Genuer, R. Poggi, J.-M. and Tuleau-Malot, C. (2015)
< https://journal.r-project.org/archive/2015-2/genuer-poggi-tuleaumalot.pdf>.
News
News about the R package VSURF:
Main changes in Version 1.0.4 (2018-04-09)
skip all tests because randomForest package is being updated and behavior
with set.seed() is changing (and hence crashing all tests of VSURF)
add PM10 data into the package
Main changes in Version 1.0.3 (2016-04-26)
fix VSURF_thres bug in order to always return importance for all variables
(in case of very low sample size, NaN are sometimes produced for importance
of some variables)
add R Journal references in help pages
Main changes in Version 1.0.2 (2015-10-09)
fix in tests: they do not pass on windows 32-bit, but do on all other
platforms.
Main changes in Version 1.0.1 (2015-10-09)
tests were added in the package, testing basic features of
the package.
para parameter of VSURF, VSURF_thres and VSURF_interp is now
called parallel.
add imports to all necessary packages except base
Main changes in Version 1.0.0 (2015-05-15)
WARNING: MAJOR UPDATE.
VSURF is now on github.
Change of name functions :
VSURF.thres becomes VSURF_thres
VSURF.interp becomes VSURF_interp
VSURF.pred becomes VSURF_pred
VSURF.parallel, VSURF.thres.parallel and VSURF.interp.parallel
are removed from the package.
VSURF, VSURF_thres and VSURF_interp can now be used to parallel
executions, by fixing "para = TRUE".
Add a predict method for VSURF objects.
Change of name outputs in VSURF and VSURF_thres :
ord.imp$x becomes imp.mean.dec
ord.imp$ix becomes imp.mean.dec.ind
ord.sd becomes imp.sd.dec
The ntree value now affects all random forests of the procedure
(in all three steps).
S3 methods are no longer exported.
Add several parameters to plot function, allowing to plot
each plot individually from a VSURF object.
Bug fix: in a VSURF run in parallel, there is no error anymore
if the function is called for data with only one variable
Plot functions do not need anymore to have the data on which
the VSURF object was built to be loaded. However, it is still
mandatory if argument var.names is set to TRUE.

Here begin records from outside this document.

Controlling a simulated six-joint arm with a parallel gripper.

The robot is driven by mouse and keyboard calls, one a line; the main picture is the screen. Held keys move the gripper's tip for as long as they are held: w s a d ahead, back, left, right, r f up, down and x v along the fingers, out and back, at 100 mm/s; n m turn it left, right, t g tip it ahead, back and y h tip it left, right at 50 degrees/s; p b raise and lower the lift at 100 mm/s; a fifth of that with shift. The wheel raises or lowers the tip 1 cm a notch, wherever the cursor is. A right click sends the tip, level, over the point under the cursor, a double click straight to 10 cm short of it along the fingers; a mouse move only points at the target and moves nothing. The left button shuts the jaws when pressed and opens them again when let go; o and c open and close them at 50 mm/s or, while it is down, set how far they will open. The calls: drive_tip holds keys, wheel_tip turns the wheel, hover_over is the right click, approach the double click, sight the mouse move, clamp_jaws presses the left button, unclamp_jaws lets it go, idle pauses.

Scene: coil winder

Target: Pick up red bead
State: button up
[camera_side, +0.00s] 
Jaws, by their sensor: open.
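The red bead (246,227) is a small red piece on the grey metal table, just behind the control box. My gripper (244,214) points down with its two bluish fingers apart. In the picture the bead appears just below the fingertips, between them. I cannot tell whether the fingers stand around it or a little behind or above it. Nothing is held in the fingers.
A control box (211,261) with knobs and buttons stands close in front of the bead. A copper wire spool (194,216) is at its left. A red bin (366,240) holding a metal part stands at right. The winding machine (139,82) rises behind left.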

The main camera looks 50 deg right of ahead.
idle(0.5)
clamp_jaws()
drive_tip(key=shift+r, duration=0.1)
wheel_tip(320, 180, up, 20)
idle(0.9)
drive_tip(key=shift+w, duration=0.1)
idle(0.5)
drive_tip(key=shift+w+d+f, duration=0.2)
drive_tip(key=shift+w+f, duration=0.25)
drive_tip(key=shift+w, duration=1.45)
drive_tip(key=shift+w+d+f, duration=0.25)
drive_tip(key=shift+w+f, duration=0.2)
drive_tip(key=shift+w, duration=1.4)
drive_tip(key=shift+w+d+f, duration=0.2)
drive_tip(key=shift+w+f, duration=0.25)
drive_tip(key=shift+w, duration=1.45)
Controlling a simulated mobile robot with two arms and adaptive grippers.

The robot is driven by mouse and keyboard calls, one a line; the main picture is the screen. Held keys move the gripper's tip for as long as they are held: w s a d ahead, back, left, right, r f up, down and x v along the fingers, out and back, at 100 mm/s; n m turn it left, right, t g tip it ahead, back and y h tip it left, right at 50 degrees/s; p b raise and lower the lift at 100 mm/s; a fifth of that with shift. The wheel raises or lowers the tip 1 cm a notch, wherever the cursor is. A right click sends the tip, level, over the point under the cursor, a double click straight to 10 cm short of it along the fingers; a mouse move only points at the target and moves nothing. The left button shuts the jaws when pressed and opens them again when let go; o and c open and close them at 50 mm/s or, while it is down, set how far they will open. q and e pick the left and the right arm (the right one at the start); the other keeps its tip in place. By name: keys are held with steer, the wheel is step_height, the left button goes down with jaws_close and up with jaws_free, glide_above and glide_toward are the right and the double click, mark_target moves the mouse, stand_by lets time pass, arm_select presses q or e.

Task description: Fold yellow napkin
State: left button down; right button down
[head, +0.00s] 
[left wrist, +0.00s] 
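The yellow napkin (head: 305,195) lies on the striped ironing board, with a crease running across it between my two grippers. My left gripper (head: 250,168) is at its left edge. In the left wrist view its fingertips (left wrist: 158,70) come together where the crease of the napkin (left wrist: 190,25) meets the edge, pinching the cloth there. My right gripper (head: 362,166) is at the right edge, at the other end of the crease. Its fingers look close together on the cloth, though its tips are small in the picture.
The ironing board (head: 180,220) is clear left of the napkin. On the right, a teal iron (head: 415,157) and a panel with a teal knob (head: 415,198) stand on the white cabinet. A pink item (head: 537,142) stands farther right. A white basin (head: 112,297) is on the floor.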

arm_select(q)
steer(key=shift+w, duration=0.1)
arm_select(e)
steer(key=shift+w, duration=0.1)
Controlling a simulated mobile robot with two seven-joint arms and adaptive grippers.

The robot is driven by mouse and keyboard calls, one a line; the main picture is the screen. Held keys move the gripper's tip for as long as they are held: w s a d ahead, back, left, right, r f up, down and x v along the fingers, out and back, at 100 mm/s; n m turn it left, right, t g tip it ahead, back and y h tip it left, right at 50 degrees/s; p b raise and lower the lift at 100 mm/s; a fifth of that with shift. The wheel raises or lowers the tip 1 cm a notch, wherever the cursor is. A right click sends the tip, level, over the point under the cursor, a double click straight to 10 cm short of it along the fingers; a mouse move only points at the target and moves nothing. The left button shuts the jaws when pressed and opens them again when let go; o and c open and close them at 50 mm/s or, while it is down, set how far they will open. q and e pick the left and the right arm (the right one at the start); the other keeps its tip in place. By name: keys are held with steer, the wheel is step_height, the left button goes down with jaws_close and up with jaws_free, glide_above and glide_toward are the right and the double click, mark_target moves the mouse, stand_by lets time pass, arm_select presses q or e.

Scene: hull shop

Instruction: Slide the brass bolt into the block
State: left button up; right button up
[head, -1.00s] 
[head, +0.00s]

Dependencies replaced by Imports.
Main changes in Version 0.8.2 (2014-05-12):
Bug fix: the random seed is now correctly set when using
the VSURF.parallel function with clusterType="FORK"

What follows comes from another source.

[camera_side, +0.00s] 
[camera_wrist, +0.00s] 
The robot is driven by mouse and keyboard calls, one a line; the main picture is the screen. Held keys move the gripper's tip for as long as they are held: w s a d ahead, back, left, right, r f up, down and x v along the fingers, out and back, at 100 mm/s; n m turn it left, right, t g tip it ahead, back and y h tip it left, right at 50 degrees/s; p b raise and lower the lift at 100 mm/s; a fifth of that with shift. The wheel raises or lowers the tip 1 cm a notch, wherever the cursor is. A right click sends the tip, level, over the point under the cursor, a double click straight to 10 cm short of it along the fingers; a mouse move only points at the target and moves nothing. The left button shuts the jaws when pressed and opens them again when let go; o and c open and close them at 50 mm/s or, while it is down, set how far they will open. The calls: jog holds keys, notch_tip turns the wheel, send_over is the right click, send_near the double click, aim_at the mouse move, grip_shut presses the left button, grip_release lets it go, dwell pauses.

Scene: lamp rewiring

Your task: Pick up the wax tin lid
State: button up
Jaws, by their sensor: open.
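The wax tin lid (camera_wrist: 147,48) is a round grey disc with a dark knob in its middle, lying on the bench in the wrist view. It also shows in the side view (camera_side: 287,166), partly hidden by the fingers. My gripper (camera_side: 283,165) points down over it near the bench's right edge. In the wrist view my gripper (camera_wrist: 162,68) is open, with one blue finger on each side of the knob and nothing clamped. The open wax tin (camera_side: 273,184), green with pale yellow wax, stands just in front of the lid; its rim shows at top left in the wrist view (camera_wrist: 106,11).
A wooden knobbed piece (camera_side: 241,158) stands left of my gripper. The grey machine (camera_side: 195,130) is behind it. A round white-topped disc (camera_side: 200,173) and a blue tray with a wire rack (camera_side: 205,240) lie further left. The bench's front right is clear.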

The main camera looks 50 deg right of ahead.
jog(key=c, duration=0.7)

Bug fix: VSURF function can now handle categorical input
variables. Thanks to ONF researchers for pointing this out.
Main changes in Version 0.8.1 (2014-01-28):
Bug fix: error of the model was wrongly updated in
the VSURF.pred function. Thanks a lot to Dustin Fife.

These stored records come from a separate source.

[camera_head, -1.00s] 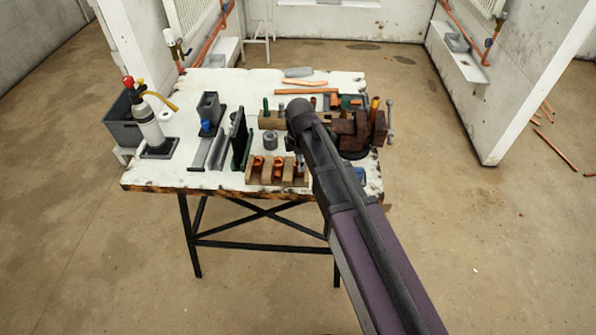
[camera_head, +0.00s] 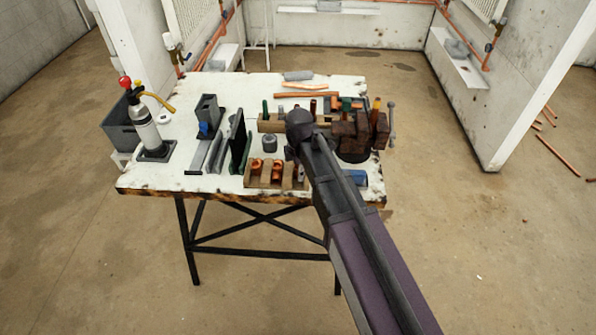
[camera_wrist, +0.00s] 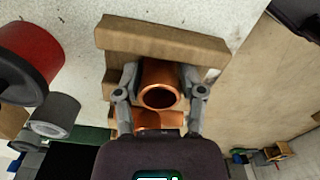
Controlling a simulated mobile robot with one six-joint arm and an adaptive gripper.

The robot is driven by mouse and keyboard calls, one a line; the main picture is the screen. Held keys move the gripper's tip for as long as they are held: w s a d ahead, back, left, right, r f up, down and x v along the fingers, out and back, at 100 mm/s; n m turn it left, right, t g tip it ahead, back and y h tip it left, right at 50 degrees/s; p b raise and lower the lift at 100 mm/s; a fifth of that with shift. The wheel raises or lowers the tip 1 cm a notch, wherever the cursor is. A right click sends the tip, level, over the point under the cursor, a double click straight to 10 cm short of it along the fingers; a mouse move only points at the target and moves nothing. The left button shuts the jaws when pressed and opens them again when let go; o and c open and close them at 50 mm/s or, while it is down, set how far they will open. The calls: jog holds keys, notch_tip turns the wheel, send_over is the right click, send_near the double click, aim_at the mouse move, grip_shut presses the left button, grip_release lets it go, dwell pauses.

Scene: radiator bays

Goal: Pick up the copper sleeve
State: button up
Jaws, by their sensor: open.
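A copper sleeve (camera_wrist: 161,84) shows in the wrist view, its round open end facing the camera. My gripper (camera_wrist: 160,76) is open, with one finger on each side of the sleeve. I cannot tell whether the fingers touch it. A second copper piece (camera_wrist: 150,119) lies just below it in the picture, partly hidden by my gripper's body. In the head view, the wooden holder (camera_head: 263,182) at the bench's front edge carries copper pieces, including one on the left (camera_head: 256,165). My arm hides part of its right end, and my fingers are hard to make out there.
The white bench (camera_head: 150,183) also holds a dark upright plate (camera_head: 238,138) left of the holder, a grey cylinder (camera_head: 269,143) behind it and a rusty vise (camera_head: 352,139) to the right. A gas torch bottle (camera_head: 145,128) stands at the left.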

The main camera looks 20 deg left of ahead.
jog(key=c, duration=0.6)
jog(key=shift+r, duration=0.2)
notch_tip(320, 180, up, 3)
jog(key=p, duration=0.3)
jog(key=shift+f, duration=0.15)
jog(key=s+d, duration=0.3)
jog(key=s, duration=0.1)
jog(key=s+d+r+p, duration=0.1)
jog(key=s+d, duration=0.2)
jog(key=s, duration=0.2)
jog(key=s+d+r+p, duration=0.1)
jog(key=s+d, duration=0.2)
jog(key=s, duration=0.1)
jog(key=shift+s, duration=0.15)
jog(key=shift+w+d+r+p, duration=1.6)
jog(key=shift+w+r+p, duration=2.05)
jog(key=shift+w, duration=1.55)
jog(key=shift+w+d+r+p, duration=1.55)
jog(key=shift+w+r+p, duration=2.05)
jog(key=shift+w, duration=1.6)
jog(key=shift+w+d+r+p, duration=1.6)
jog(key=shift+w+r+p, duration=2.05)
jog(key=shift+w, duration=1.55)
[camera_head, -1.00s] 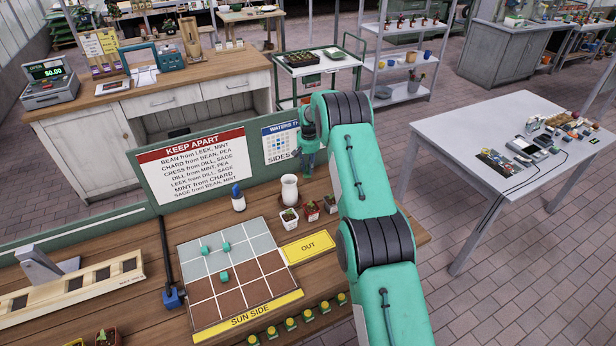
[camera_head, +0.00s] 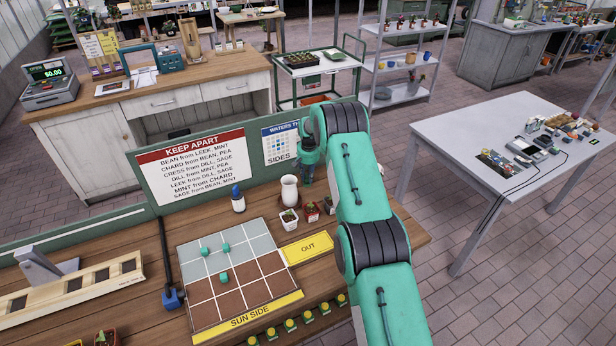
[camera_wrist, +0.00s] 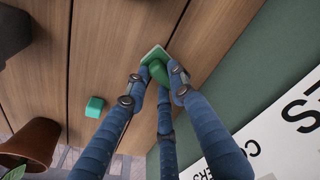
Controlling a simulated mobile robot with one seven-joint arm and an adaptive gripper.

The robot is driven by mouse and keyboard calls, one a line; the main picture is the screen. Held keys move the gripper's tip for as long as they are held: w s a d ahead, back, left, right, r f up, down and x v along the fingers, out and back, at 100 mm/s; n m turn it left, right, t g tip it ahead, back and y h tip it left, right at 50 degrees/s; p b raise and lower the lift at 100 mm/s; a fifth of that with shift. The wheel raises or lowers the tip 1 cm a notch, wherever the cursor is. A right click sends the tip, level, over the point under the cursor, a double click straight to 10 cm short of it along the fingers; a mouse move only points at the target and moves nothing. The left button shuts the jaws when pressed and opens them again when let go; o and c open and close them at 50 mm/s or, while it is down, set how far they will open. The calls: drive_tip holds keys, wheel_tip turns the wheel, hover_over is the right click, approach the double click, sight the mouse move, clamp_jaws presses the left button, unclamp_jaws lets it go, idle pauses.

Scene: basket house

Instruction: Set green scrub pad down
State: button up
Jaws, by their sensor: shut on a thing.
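The green scrub pad (camera_wrist: 155,53) is at the fingertips of my gripper (camera_wrist: 159,78) in the wrist view. The blue-grey fingers are shut on it, and it shows a pale edge and a darker green middle. It is close to the wooden bench top (camera_wrist: 115,45); I cannot tell whether it touches. In the head view my gripper (camera_head: 306,181) is low over the back of the bench, in front of the board, with the pad too small or hidden to make out there.
A small green block (camera_wrist: 95,107) and a terracotta pot (camera_wrist: 30,141) stand near the pad. The head view shows a white vase (camera_head: 289,192), small potted plants (camera_head: 289,219), a grid board (camera_head: 198,296) and the KEEP APART sign (camera_head: 190,163). Bare wood surrounds the pad.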

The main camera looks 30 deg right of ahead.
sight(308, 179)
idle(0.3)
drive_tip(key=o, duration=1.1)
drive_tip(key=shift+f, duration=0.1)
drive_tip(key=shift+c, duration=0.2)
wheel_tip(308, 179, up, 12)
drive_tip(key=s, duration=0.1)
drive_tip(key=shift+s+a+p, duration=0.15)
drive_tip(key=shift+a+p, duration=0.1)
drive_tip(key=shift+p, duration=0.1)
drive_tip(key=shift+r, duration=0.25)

Main changes in Version 0.8 (2013-11-23):
Parallel version of VSURF added. Three new main functions:
VSURF.parallel, VSURF.thres.parallel and VSURF.interp.parallel.
Default for these functions is to run VSURF in parallel on a
(local) SOCKET cluster with "number of cores detected by R" minus
one core
Addition of a print function for VSURF results
Bug fix: the fact that the prediction step can not run
does not give an error anymore
Main changes in Version 0.7.6 (2013-11-13):
Plot functions changed. It is now possible to plot VI mean
and VI standard deviation against variables names with function
plot.VSURF.thres. By default index variables are plotted, and
var.names argument is added to all plot functions
Bug concerning ylab and yticks fixed
Addition of a warning when using formula method of VSURF,
VSURF.thres, VSURF.interp and VSURF.pred: indices of selected
variables must be reordered to get indices of the original
dataset
Main changes in Version 0.7.5 (2013-10-04):
Only plot functions changed. It is now possible to choose the number
of variables for the VI mean and the VI standard deviation plots.
It is also possible to choose if VI mean and/or VI standard
deviation plots must be plooted by function plot.VSURF.thres
Main changes in Version 0.7 (2013-09-10):
The package can be used with the formula-type call. Hence the package can handle
missing values (NA) (only when used with the formula-type call, as randomForest does)
Update of the plot.VSURF function: the two last graphs show the variables names on the
x-axis
New functions (intermediate plots): plot.VSURF.thres, plot.VSURF.interp, plot.VSURF.pred
Functions renamed: VSURF.interp.tune -> tune.VSURF.interp, VSURF.thres.tune -> tune.thres.tune
and S3method are now used for these functions
Main changes in Version 0.6 (2013-07-23):
New functions: plot.VSURF, summary.VSURF, VSURF.interp.tune, VSURF.thres.tune.
Addition of a dataset: toys
Addition of new outputs of existing functions.
Bug fix: min.thres component of VSURF results list returns now the threshold value.